By Anees Teladia

While petrol price increases continue to drown the South African people, the effects thereof are further reaching than many might consider. The Black Sash advocacy group has come out to highlight these far-reaching effects and seeks to pressure government into making some changes that the group believes would provide much needed relief to the poorest of the poor in South Africa.

In pursuit of change and progress, Black Sash national director, Lynette Maart has outlined three proposals to address concerns and believes that these three proposals would be a turn in the right direction.

“If one looks at the proportion of money spent by poor people, a large portion is on food, rent and then services. So, when petrol increases, transport costs increase. When transport costs increase, the food crisis worsens. Even if the petrol price decreases, the transport costs don’t. Food prices are pushed up because of petrol and transport cost increases.”

“It’s a never-ending story for the poorest of the poor,” said Maart.

Maart then outlined her three proposals for government.

“The child support grant is at R420 and the food poverty line is at R550. We think government can increase the child support grant to R550 so that at least the food poverty level is taken into account.”

“At the moment, there is no income support for those between the ages of 18-59. If you struggle to find a job you have no income support and what happens is that in poor households where income is received through child support grants, the adults also live off that money. We think government needs to consider some form of income support for these people aged 18-59 who struggle to find jobs.”

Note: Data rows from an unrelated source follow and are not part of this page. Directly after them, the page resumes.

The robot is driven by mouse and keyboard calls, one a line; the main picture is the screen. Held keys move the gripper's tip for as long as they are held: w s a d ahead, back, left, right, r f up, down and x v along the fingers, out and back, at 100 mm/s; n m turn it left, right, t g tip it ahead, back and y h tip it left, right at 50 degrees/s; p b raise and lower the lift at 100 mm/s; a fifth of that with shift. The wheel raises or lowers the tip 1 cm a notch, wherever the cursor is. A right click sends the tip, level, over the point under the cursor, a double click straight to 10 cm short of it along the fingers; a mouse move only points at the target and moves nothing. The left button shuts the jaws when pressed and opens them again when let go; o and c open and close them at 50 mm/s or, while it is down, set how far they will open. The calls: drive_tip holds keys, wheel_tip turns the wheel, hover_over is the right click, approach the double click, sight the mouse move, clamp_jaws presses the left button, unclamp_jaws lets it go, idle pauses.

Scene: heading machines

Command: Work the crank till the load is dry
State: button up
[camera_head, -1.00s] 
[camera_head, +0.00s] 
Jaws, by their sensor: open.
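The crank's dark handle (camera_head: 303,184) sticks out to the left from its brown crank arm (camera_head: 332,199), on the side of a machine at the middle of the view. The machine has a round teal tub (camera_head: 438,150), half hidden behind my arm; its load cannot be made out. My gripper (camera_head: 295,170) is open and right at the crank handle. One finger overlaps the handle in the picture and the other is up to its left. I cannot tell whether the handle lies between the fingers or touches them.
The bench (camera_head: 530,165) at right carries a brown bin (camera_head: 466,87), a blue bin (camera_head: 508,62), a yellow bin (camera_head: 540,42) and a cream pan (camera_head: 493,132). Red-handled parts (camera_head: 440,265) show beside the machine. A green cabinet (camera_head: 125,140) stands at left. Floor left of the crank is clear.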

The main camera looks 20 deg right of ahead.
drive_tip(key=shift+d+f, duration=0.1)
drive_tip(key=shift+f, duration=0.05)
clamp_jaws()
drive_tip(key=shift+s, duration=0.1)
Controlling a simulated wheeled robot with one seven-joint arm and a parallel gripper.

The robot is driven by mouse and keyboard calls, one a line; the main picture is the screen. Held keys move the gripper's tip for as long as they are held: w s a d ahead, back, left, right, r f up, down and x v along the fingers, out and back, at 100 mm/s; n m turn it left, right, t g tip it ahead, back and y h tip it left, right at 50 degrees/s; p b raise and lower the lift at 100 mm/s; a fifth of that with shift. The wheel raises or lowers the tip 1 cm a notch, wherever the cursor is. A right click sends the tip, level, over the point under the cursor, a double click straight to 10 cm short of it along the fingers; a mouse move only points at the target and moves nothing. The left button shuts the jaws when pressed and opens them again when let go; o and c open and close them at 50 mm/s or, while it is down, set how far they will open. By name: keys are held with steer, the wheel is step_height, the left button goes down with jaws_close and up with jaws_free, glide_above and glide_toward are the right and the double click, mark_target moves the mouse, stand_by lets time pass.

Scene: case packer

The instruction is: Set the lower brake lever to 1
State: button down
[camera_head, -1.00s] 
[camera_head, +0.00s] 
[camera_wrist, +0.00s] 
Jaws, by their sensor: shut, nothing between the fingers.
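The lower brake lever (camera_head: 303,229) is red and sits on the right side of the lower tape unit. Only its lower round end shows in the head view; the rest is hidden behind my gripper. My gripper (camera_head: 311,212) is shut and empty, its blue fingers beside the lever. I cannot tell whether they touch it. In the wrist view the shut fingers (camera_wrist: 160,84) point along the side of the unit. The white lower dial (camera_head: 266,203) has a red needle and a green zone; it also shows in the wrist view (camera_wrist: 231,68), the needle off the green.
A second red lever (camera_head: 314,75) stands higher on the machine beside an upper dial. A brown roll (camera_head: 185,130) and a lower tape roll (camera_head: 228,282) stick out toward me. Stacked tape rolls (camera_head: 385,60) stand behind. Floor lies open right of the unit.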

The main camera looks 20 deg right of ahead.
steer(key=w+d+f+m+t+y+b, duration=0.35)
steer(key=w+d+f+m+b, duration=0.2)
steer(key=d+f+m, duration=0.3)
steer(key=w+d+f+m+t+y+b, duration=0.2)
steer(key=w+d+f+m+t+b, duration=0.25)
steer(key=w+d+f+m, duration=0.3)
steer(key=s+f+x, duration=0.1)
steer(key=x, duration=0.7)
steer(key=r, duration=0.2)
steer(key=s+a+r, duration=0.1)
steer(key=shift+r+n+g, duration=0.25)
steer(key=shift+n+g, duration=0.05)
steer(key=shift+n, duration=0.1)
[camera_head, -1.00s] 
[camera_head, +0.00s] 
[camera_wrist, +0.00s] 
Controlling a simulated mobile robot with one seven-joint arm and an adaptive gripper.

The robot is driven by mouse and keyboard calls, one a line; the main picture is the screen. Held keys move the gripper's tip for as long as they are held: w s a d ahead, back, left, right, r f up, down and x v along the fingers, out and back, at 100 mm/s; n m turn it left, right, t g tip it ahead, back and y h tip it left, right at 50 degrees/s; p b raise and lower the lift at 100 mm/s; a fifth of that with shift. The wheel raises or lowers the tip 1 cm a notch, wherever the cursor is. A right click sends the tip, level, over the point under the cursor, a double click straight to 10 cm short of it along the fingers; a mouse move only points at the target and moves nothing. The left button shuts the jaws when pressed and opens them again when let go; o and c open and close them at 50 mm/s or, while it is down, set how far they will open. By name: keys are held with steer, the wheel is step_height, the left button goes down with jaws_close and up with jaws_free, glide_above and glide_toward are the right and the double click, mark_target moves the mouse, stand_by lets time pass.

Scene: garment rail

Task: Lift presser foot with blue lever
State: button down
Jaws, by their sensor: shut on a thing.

“Last year we saw that government addressed the shortfall in the 2018/2019 budget by increasing Value Added Tax (VAT). Yet, when we look at it now, we see the portion of money increased bailed out state entities like Eskom. That increase the poor felt the most. There need to be other food goods added to the list of exempted VAT goods,” said Maart.

Maart added that Black Sash is in a coalition with a range of organisations and that they continue to speak to government on these issues.

“We must continue our efforts to speak up, advocate and apply pressure to change policy. We need to think about our poor people and what can be done for them.”